The easiest form of cipher to create (and unfortunately the easiest to crack) is the basic shift cipher. This is called a shift cipher as it simply shifts the cipher text alphabet under the plain text some number of characters.
On any of my cipher wheels, you would simply say that the key is the capital A (on the outer ring) equals lowercase g (on the inner ring), set the cipher wheel to that then look up each plain text value on the outer ring and write down it's match on the inner ring. Of course you can use any combination of plain text value to cipher text value as your key. The only important part is that the recipient of the code knows the key, or the key is embedded in the code.
If you embed the key in the code, you could have an accepted rule that the decoder knows such as "the first two letter are always the plain text/cipher text key", or use the last two letters, or letters 5 and 6. It's up to your imagination.
To decode this, the solver would take their cipher wheel, and it has to be the same type of wheel the cipher was created on, set the wheel to the key, then look up each cipher text letter on the inner ring and write down it's plain text match.
A sample
If I'm creating a code with the same type of cipher wheel in the video below and I want to use the key setting of Ag, an encoded message would look like this:
MEETING AT NOON
agskkzotmgztuut
Notice that the first two characters in the cipher text are ag. This is what the decoder would set their wheel to when retrieving the message. We could have placed this elsewhere in the cipher text, so long as the decoder knows where to look.
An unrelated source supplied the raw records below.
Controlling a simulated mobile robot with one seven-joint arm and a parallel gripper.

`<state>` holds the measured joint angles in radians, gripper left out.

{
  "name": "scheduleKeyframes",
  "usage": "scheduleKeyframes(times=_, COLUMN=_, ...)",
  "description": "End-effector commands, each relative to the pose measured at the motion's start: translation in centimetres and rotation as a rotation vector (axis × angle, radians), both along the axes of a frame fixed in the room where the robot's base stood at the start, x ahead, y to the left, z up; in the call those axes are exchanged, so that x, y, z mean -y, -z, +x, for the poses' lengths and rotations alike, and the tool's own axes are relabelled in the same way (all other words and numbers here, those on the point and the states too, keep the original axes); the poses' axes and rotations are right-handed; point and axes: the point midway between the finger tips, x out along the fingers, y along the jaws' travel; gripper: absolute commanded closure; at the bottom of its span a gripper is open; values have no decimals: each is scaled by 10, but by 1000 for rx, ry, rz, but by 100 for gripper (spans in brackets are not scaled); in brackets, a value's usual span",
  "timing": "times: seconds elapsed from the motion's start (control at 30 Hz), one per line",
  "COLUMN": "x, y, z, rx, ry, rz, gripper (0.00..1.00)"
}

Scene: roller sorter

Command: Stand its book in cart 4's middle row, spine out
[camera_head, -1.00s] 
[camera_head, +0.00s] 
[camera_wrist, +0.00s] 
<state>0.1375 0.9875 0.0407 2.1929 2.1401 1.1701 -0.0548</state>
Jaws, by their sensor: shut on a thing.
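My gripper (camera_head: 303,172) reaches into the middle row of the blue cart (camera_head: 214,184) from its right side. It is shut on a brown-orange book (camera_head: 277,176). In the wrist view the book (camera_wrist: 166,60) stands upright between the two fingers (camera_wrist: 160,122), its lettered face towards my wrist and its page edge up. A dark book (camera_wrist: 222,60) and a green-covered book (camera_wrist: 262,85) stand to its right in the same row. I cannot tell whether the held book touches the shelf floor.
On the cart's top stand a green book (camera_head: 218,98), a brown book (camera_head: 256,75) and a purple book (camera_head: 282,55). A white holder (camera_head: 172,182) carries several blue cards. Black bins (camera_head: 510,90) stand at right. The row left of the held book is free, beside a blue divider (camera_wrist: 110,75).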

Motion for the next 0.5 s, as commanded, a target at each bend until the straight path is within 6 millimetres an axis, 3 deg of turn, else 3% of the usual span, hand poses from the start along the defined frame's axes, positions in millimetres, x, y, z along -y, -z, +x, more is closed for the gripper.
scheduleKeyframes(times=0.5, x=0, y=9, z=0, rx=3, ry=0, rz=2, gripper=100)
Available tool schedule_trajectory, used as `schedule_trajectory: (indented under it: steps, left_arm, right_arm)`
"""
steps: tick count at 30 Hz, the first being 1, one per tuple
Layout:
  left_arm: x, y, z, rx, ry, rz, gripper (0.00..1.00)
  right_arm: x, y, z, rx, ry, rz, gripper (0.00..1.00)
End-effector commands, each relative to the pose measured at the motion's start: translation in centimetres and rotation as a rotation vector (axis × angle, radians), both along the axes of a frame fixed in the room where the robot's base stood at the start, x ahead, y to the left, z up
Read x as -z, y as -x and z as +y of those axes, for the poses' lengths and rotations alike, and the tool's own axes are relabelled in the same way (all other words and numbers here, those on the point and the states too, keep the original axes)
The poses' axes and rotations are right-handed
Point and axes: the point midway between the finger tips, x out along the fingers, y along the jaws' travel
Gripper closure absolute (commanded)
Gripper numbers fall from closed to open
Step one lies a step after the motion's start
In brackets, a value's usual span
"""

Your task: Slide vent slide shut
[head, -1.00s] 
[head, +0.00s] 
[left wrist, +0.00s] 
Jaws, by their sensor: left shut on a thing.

Or, if the decoder already knows the key, we could have excluded it completely.
Cipher text usually always removes spaces, too. This gives someone trying to crack the code one more hurdle.
The weakness of this cipher is that using an English alphabet there are only 25 combinations (26 letters in the English alphabet minus the actual proper one) for each cipher text value. And the shift never changes. So, a code breaker could rather easily use a brute force approach and try all 25 combinations. They may only need to try it on a few words, once a couple work out then they know the shift to use for the rest.
A breaker can also use a technique called frequency analysis - each letter in the English alphabet has a frequency of usage, or likeliness to show up. E, R, S, T are all fairly common, so if you see an often repeated cipher text letter it's probably one of these. Again, once you figure out a single word you'll know the shift and the rest are easy. In the sample above, the two "E" letters are always coded "k", "N" is always "t" and "O" is "u". Especially when the letters are repeated next to each other, it makes cracking that much easier.
This code's simplicity and ease of breaking doesn't mean it isn't fun. It's a great way to introduce young children or those new to ciphers to the techniques. If you were designing an escape room puzzle, you might want something that doesn't take hours or months to solve so the ease here may be a benefit.